On Thu, May 28, 2009 at 5:08 AM, Duncan <1i5t5.dun...@cox.net> wrote:

>
> [The below comes across a bit strong.  Please understand it's nothing
> personal.]
>

No, I'm sorry about the HTML. Hopefully I've turned it off. Gmail uses kind
of odd terminology. I use this email exclusively for about three list serves
-- so it shouldn't have HTML.

<SNIP>


> First, how many connections do you have pan configured to use, and how
> many do your servers allow?  While you often want the four per server pan
> allows in the GUI if you're doing binaries, for text groups only, as with
> motzarella, two connections (or even one) should be fine.  I've never
> used motzarella myself, but I just checked and the web site says four
> connections allowed, so that may be what you are using.  Setting pan to
> one or two might allow you to grab another allowed connection when it
> times out -- provided pan knows it's timed out. (Are you getting an error
> in pan's error log, or not?  If so, pan knows it's timed out, otherwise,
> it doesn't, and it's obviously trying to use a stale connection that's
> timed out elsewhere.)


As far as I know, I'm only using one connection at a time. I use two news
groups, both text only. I'll have to check the error log (didn't even know
to look there). Where would I look? And, it looks like I've already got Pan
set to four connections -- I think that was the default.


> Second, it'll be a bit of a chore to do it manually, but you can probably
> use pan's offline feature to kill existing connections -- PROVIDED you do
> it before whatever times them out. IOW, if you wait until after pan's
> hanging, taking it offline's likely to hang as well due to the fact that
> the TCP close connection packets will get as hung as the attempt to send
> does, so you have to do it as soon as you stop actively using the
> connection.  I think there's a hotkey to toggle on/offline that should
> make it easier.  (I've long since made my own hotkey assignments here,
> and nearly equally long since forgot what the defaults were for most
> things, but IIRC it was L or maybe O.)  You should then be able to wait
> until you have a couple things ready to go if desired, and toggle it
> online to do them, then back off.  Doing it that way should close the
> connection properly, allowing a new one to open properly when you need it.


This sounds promising. I don't think it would be that big of a deal to type
"L" when I'm about to write a longer response, then type "L" when I'm ready
to post. I didn't even think about that. Thanks.

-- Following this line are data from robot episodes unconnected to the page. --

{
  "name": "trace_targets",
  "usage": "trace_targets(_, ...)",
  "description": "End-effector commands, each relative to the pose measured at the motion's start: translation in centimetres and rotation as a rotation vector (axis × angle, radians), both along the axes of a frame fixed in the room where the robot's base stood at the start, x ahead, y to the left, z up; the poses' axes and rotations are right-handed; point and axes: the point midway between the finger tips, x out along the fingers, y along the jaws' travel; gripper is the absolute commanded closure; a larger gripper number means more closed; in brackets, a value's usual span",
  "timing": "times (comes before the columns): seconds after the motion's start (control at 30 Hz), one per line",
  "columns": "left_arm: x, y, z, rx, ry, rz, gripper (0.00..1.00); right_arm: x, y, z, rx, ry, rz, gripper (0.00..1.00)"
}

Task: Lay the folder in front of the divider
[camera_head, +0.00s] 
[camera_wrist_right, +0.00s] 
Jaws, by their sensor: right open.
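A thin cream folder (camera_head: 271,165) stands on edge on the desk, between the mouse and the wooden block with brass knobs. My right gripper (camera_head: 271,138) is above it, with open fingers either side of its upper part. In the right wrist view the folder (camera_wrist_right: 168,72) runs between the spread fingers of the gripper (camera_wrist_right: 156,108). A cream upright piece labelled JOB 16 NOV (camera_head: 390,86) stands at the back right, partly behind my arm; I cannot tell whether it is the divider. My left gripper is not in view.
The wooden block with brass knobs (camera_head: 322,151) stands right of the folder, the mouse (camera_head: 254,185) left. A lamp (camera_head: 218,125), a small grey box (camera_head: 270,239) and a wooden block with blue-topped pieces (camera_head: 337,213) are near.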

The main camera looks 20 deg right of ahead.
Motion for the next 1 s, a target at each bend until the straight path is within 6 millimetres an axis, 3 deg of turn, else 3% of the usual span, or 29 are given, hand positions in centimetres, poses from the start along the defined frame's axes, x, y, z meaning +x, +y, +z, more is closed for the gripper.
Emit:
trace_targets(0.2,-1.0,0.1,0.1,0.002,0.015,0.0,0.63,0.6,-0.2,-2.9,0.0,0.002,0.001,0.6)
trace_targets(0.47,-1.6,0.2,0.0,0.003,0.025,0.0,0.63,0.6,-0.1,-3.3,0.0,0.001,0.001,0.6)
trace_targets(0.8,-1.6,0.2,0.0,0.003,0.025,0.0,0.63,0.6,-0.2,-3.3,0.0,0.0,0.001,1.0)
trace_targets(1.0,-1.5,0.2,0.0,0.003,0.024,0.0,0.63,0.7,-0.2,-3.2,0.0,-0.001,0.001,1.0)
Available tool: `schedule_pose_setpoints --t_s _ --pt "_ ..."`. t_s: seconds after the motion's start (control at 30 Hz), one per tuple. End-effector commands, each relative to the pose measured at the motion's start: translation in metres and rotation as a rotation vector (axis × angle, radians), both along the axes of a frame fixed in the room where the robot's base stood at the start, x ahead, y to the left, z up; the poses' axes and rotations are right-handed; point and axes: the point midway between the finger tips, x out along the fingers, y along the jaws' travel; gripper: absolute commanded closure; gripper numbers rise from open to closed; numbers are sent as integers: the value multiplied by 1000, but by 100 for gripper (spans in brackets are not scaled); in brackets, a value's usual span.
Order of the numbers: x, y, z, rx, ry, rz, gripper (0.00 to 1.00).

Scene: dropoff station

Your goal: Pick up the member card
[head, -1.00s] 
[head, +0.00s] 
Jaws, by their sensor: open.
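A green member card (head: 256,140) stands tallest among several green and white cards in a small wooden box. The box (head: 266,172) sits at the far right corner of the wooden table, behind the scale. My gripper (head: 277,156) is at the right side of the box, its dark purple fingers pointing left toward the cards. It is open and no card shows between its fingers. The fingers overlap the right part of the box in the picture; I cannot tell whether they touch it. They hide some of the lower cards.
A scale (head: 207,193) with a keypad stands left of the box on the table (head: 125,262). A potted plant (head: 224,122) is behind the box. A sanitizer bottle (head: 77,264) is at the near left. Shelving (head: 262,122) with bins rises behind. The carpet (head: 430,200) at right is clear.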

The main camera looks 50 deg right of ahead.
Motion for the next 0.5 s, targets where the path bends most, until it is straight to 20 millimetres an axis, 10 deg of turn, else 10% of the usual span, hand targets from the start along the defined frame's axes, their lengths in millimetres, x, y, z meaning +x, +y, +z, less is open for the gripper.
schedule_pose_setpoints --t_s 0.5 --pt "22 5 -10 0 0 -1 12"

Meanwhile, I have an educated guess at what the problem is.  Are you
> direct-connecting to your modem, or are you using a router (noting that
> some modems have a built-in router)?  The problem sounds to me very much
> like a mis-configured NAPT that has WAY too short a timeout on inactive
> TCP connections.  That's very typical of some cheap crap-quality routers,
> tho it's technically possible (but far less likely) to do it with a
> firewall on a direct-connected computer.


I'm using a Linksys router, and my computer is using a D-LINK wireless
Ethernet adapter. This might be an issue, but it doesn't seem to give me
trouble with other news readers.


> FWIW, such connection timeouts are often a full 24 hours, tho in low-
> resource many-dead-connections conditions something like an hour or two
> (or really, anything longer than the server timeout, typically 15 minutes
> as I mentioned up top) may be better, using less resources while long
> enough to work.  If you're correct in your time estimates and I'm correct
> in my guess, your TCP idle connection timeout may be five minutes or
> less, which, as you discovered, can be quite problematic. =:^(
>
> Thus, unless it's crap-quality routing/NAPT at your ISP (and if you're
> behind NAPT at the ISP, they really /are/ crap!), I'd say odds strongly
> favor you running a presently mis-configured router.  Depending on what
> brand, model, and most importantly firmware it is, there's some chance
> the TCP timeout is configurable, and that'll fix it.  Alternatively,
> there may be a newer firmware available that will fix it.  Another
> alternative, provided it's a compatible router, would be upgrading to a
> community based firmware such as OpenWRT, DD-WRT, Tomato, etc, tho that's
> a significantly bigger step as you're often voiding the warranty doing
> something like that.
>

I'll look more into this. The Linksys router is running its newest available
firmware.  I don't see a TCP timeout setting.

So let us know what sort of router you have, if any, and what firmware,
> and /possibly/ someone here can help.  You can also try the appropriate
> equipment forums at broadbandreports.com (aka dslreports.com).  They're
> actually more likely to be of help with this sort of thing, as it's
> really not a pan problem at that point, and some of those guys deal with
> fixing that sort of problem on their respective hardware all the time.
>

Okay, thanks. The router is a Linksys WRT54G. My wireless network adapter is
a D-Link G730AP.

I really don't mind the offline/online option. But I'll report back if I
find another solution -- and whether going offline/online option works.